◆ GOAL ◆
Print only the line with "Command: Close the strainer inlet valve" and the lines after it, ending with the last line of the material, each exactly as it stands.

◆ STORED DATA ◆
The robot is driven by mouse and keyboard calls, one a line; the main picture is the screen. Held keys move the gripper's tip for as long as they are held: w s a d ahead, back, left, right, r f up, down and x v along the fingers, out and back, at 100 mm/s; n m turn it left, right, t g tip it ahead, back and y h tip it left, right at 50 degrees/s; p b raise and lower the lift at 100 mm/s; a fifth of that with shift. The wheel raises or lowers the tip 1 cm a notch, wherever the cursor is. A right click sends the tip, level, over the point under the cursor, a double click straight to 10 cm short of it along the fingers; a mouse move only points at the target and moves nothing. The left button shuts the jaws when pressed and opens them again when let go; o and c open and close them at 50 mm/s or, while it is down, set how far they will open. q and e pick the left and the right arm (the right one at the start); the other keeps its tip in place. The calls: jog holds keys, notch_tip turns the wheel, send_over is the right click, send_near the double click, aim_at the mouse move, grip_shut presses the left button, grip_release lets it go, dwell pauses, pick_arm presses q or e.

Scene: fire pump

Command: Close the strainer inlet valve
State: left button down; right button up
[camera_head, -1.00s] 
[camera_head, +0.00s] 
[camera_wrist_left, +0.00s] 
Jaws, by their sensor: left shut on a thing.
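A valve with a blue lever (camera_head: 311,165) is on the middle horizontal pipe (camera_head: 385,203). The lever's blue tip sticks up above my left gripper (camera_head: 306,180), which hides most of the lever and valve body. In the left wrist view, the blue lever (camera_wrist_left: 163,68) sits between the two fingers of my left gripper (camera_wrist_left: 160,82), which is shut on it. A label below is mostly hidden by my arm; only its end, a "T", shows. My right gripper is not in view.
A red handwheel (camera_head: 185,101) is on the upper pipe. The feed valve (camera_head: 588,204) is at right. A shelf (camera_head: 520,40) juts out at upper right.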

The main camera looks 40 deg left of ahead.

◆ FULL SOLUTION ◆
Command: Close the strainer inlet valve
State: left button down; right button up
[camera_head, -1.00s] 
[camera_head, +0.00s] 
[camera_wrist_left, +0.00s] 
Jaws, by their sensor: left shut on a thing.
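A valve with a blue lever (camera_head: 311,165) is on the middle horizontal pipe (camera_head: 385,203). The lever's blue tip sticks up above my left gripper (camera_head: 306,180), which hides most of the lever and valve body. In the left wrist view, the blue lever (camera_wrist_left: 163,68) sits between the two fingers of my left gripper (camera_wrist_left: 160,82), which is shut on it. A label below is mostly hidden by my arm; only its end, a "T", shows. My right gripper is not in view.
A red handwheel (camera_head: 185,101) is on the upper pipe. The feed valve (camera_head: 588,204) is at right. A shelf (camera_head: 520,40) juts out at upper right.

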The main camera looks 40 deg left of ahead.

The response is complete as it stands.